## Work required
Where a line in the listing contains the string "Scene", copy that line out.

## Provided data
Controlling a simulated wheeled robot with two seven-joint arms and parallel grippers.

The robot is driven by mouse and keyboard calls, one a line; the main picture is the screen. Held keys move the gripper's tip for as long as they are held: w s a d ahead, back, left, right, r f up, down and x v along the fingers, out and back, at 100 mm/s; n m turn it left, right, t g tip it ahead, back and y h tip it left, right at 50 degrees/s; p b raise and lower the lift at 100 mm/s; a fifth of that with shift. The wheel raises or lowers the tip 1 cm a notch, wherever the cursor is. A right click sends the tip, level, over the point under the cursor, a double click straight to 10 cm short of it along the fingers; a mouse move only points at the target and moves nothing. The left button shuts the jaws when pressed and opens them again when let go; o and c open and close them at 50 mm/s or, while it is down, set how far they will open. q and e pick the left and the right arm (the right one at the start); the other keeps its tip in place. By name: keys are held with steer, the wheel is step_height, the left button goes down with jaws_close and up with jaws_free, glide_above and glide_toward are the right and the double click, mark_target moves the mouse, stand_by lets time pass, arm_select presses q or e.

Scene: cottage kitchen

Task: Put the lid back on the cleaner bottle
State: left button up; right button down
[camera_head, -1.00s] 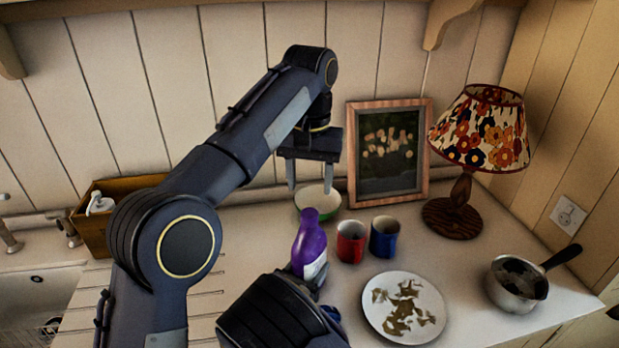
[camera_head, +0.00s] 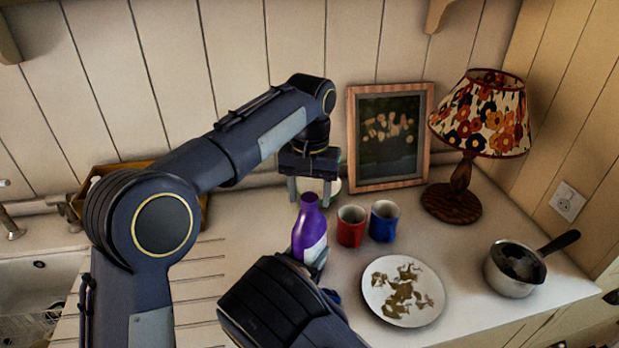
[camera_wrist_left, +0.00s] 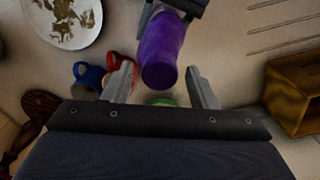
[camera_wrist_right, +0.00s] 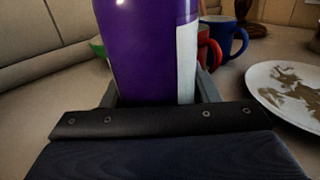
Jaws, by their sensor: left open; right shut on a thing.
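The purple cleaner bottle (camera_head: 308,233) with a pale label stands upright near the middle of the counter. My right gripper (camera_wrist_right: 158,90) is shut on the bottle's body. My left gripper (camera_head: 309,198) points down, open, with its fingers apart on either side of the bottle's top in the head view. In the left wrist view the bottle's purple top (camera_wrist_left: 160,72) shows between the open fingers, with no contact visible. I cannot make out a separate lid, nor tell whether one is on the bottle.
A red mug (camera_head: 350,228) and a blue mug (camera_head: 384,222) stand right of the bottle. A plate with scraps (camera_head: 374,306), a saucepan (camera_head: 510,275), a lamp (camera_head: 456,203) and a picture frame (camera_head: 428,140) are further right. A green bowl (camera_wrist_left: 160,101) is behind the bottle.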

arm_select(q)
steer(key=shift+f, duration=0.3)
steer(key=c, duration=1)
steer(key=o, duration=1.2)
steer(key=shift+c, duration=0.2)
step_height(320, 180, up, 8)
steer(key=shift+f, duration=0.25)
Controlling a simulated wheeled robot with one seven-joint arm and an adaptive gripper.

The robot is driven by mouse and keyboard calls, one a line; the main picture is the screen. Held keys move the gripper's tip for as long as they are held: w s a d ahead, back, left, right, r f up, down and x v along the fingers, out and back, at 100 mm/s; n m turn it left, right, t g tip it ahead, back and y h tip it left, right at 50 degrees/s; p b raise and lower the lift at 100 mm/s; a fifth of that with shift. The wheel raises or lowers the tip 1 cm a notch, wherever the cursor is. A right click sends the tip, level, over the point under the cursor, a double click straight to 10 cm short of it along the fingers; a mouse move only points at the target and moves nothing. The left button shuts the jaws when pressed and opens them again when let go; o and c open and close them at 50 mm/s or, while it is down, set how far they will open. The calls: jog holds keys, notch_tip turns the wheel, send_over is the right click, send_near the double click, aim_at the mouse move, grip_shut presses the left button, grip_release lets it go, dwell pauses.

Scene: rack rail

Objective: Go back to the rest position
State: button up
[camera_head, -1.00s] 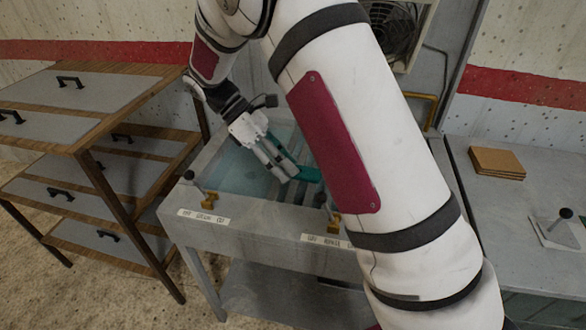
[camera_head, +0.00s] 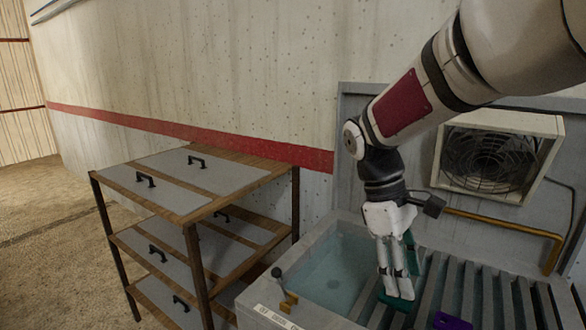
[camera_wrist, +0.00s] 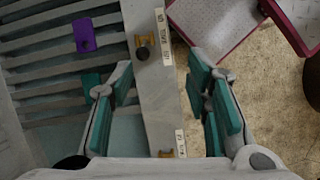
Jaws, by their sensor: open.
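My gripper (camera_head: 397,285) hangs with its fingers pointing down over the sink unit, near where the water basin meets the slatted rack. In the wrist view my gripper (camera_wrist: 160,85) shows its teal-padded fingers spread wide apart, with nothing between them except the unit's front ledge below. The fingers look empty and clear of the purple piece.
A purple piece (camera_head: 452,321) lies on the slatted rack (camera_head: 485,290); it also shows in the wrist view (camera_wrist: 85,36). The water basin (camera_head: 335,268) is beside the rack. A wood-framed shelf (camera_head: 215,205) stands left. A fan box (camera_head: 495,150) is behind.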

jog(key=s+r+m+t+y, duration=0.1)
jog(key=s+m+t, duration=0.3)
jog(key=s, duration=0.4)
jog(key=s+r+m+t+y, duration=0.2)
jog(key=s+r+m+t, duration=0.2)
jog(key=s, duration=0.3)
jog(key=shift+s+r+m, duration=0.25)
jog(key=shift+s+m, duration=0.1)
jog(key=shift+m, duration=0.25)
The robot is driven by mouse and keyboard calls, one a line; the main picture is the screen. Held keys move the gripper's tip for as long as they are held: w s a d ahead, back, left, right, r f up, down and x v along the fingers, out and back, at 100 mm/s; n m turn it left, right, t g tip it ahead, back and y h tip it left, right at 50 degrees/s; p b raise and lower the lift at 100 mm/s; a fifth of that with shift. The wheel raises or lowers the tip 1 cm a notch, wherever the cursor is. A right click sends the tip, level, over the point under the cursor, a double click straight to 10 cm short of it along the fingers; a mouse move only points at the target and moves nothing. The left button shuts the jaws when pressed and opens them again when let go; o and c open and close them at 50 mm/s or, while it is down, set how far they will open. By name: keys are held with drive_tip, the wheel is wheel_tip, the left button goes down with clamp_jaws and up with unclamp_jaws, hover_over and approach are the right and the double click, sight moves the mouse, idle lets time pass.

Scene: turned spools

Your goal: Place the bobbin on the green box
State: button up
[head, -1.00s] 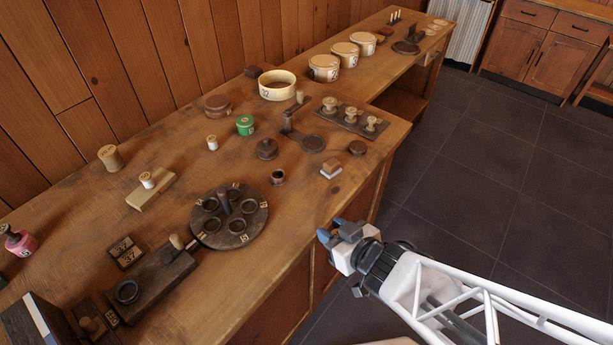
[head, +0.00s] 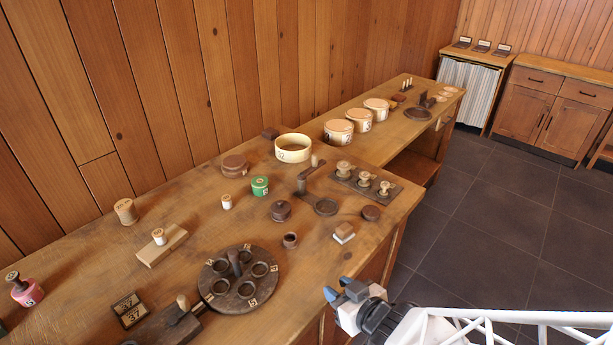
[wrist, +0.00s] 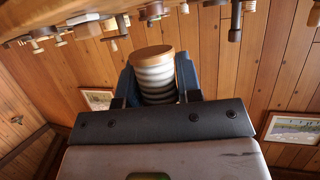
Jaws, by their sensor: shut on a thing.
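The green box (head: 260,186) is a small round green container standing mid-bench in the head view, with a pale mark on its side. My gripper (head: 346,292) is off the bench's front edge, at the lower right of the head view, to the right of and nearer than the green box. In the wrist view my gripper (wrist: 155,85) is shut on the bobbin (wrist: 156,76), a spool wound with whitish thread with a wooden end disc. The bobbin's lower end is hidden behind the gripper body. I cannot make the bobbin out in the head view.
A small white spool (head: 227,202) stands left of the green box, and a brown lidded pot (head: 235,166) behind it. A dark round tray with cups (head: 218,300), a lidded jar (head: 281,210) and a small block (head: 344,233) are nearer the front. A cream ring-shaped tub (head: 293,156) stands behind.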

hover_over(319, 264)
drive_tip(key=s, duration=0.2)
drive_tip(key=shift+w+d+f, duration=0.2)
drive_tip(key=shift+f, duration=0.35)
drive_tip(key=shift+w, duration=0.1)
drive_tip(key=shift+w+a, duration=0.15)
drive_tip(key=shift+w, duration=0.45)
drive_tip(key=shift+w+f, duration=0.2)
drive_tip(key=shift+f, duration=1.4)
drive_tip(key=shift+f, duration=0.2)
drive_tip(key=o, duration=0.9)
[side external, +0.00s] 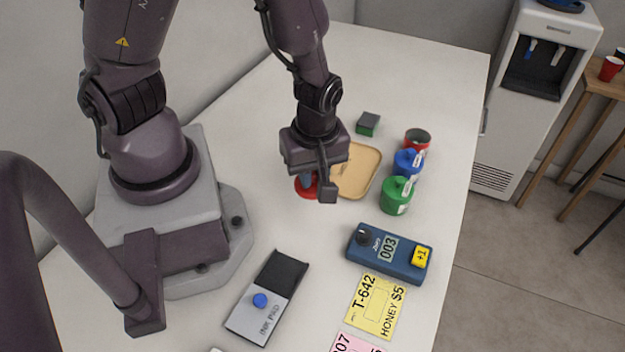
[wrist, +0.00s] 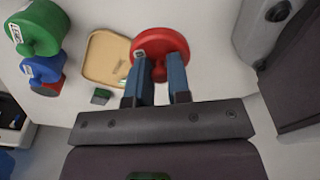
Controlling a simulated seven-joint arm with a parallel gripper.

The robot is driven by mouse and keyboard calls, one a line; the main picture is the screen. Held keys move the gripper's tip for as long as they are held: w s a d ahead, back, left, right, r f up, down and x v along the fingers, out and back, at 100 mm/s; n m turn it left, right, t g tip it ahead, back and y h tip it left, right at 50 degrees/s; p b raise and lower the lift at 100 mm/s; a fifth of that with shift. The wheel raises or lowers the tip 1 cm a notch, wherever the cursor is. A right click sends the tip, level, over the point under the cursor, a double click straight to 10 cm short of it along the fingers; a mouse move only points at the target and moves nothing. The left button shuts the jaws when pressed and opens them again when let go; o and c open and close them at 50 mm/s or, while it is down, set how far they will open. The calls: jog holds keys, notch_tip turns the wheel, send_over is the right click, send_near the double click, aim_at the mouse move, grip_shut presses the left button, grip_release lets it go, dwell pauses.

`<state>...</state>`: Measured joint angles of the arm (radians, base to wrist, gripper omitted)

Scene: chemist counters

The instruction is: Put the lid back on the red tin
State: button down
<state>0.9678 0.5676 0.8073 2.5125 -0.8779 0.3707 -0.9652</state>
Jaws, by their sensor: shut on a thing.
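The red tin (side external: 417,142) stands at the far end of a row of tins, its top open and dark inside. In the wrist view it is mostly hidden behind the blue tin, with a red part (wrist: 47,89) showing. My gripper (side external: 307,181) is shut on the knob of the round red lid (side external: 304,191), left of the tan tray. In the wrist view the lid (wrist: 150,38) lies flat beyond my two blue fingers (wrist: 158,66), which pinch its knob. I cannot tell whether the lid touches the counter.
A tan tray (side external: 365,184) lies between the lid and the tins. Blue (side external: 407,163) and green (side external: 396,196) lidded tins stand nearer than the red one. A small dark green block (side external: 368,123) sits behind the tray. A blue counter device (side external: 385,258), ink pad (side external: 266,300) and labels lie in front.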

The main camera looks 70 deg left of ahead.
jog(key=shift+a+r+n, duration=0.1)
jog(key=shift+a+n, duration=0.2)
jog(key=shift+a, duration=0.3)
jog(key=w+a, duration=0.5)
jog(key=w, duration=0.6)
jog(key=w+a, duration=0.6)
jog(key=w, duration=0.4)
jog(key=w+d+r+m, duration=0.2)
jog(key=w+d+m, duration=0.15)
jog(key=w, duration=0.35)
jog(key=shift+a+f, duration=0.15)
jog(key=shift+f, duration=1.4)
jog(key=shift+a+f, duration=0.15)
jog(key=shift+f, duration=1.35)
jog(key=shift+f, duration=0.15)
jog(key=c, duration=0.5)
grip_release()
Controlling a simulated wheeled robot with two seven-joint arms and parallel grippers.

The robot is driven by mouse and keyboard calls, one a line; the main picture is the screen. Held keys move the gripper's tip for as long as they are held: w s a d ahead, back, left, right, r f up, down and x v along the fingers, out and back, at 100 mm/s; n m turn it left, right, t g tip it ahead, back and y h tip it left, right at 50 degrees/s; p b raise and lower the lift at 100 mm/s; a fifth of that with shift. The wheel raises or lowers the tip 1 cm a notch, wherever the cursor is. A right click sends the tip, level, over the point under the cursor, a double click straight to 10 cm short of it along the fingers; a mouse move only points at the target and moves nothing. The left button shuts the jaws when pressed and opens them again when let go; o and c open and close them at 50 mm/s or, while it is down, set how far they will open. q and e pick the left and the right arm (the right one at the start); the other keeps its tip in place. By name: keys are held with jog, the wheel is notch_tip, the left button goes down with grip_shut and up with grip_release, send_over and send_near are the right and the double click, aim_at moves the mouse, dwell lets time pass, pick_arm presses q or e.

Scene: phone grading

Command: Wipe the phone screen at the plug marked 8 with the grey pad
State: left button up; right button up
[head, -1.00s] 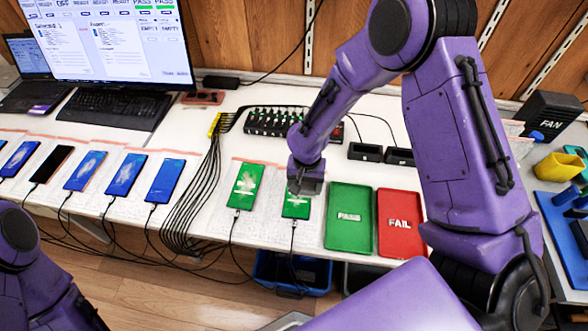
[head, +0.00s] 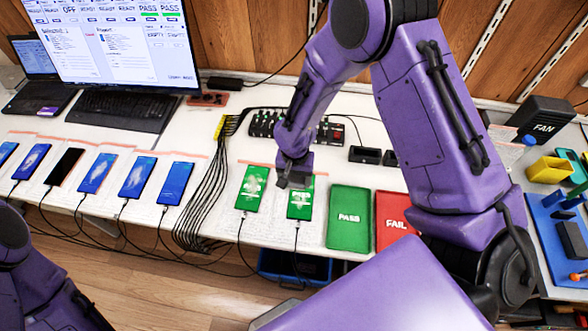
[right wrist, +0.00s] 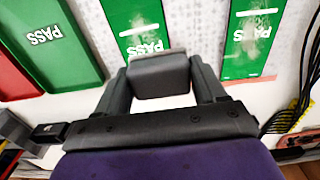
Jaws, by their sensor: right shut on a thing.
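My right gripper (head: 294,180) is shut on the grey pad (right wrist: 160,76), which shows between its fingers in the right wrist view. The pad is over the upper part of the right green phone (head: 300,203), toward its left edge; I cannot tell if it touches the screen. This phone reads PASS and has whitish smears; it also shows in the right wrist view (right wrist: 145,40). The left green phone (head: 251,188) also reads PASS and has smears. No plug number is legible. My left arm shows at the lower left, its gripper out of view.
A green PASS tray (head: 349,218) and a red FAIL tray (head: 392,222) lie right of the phones. Black cables (head: 205,185) run over the table's front edge. Several blue-screened phones (head: 173,184) and a dark one (head: 65,167) lie to the left.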

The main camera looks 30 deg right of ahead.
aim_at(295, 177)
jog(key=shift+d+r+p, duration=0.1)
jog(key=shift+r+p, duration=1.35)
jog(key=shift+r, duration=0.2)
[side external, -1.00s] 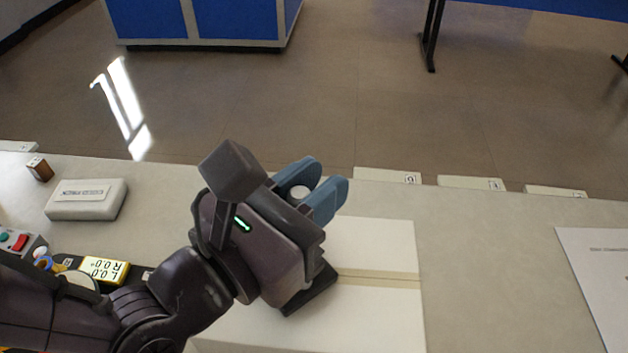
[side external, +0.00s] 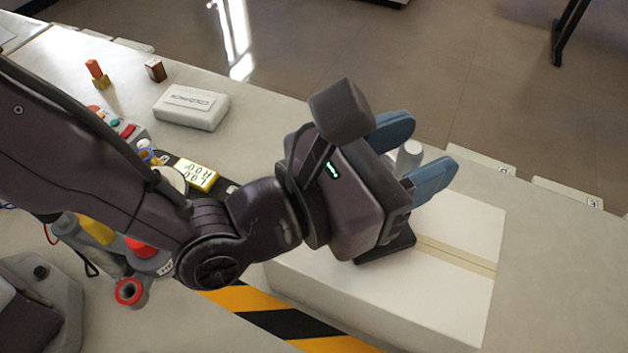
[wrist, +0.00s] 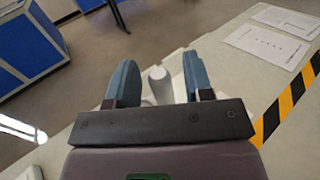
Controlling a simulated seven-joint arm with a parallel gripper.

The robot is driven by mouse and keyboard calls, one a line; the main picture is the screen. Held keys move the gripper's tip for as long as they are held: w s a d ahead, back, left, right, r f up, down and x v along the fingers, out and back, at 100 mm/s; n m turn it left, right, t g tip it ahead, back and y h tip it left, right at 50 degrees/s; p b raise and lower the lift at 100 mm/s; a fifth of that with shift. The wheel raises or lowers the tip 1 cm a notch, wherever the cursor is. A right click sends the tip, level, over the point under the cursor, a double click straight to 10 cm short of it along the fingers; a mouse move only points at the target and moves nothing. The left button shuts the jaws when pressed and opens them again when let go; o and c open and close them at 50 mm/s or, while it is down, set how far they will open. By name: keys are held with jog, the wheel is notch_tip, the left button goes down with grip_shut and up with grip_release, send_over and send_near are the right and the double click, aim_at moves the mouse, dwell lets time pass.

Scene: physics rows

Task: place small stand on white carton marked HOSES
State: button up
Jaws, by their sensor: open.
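The white carton (side external: 462,222) lies on the bench under my gripper, with a beige tape strip across its top. No HOSES marking can be read from here. My gripper (side external: 424,148) is open, its two blue fingers apart. A pale, rounded post (side external: 409,155), which looks like the small stand, shows between the fingers. In the wrist view the post (wrist: 158,85) stands between the open fingers (wrist: 160,66), with a gap at either side. Its foot is mostly hidden, so I cannot tell whether it rests on the carton.
A white labelled box (side external: 191,107), a small brown block (side external: 155,69) and an orange-topped piece (side external: 96,72) stand at the back left. A yellow display (side external: 195,175) lies behind my arm. Yellow-black tape (side external: 290,322) marks the front. Papers (wrist: 270,42) lie on the bench.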

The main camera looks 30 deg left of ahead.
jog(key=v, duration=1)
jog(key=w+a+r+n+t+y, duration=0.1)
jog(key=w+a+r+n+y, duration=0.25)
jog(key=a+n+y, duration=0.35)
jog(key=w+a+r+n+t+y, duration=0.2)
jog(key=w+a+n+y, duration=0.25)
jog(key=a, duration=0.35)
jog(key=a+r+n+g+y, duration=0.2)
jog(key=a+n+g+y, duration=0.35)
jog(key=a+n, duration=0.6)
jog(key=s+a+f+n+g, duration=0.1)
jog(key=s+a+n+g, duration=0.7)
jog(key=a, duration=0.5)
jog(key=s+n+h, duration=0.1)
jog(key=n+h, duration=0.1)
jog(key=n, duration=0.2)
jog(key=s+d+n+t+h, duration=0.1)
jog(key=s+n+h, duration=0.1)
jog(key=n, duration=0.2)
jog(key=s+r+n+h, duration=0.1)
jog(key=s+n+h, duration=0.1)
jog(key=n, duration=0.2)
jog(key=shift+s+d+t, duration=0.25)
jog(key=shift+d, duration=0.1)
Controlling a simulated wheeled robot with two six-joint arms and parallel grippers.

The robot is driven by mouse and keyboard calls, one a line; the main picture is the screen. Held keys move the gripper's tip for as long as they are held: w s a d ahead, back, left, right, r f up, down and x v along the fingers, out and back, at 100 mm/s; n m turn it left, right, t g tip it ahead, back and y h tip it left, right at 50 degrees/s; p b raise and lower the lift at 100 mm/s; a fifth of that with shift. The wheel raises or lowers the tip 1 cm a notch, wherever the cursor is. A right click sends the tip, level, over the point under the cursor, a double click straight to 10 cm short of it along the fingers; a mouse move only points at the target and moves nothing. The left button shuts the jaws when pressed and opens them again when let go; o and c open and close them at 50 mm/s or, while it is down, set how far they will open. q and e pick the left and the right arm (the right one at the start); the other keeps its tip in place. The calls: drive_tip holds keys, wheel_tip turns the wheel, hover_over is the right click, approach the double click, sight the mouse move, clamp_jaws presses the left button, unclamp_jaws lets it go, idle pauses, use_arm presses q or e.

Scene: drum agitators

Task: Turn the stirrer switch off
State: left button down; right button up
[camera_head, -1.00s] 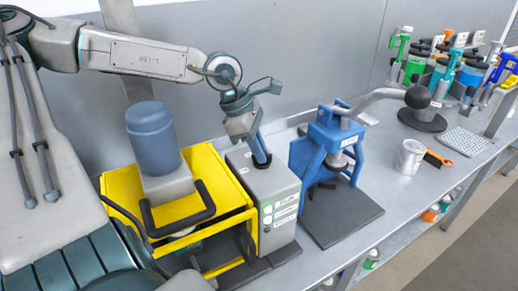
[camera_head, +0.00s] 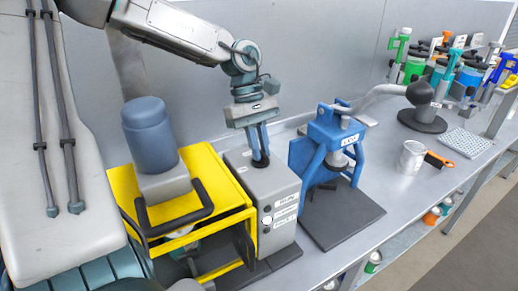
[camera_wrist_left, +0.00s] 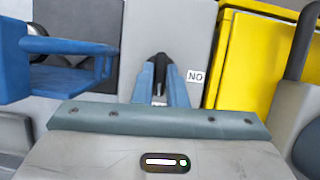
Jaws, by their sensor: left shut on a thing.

## Final result
Scene: cottage kitchen
Scene: rack rail
Scene: turned spools
Scene: chemist counters
Scene: phone grading
Scene: physics rows
Scene: drum agitators

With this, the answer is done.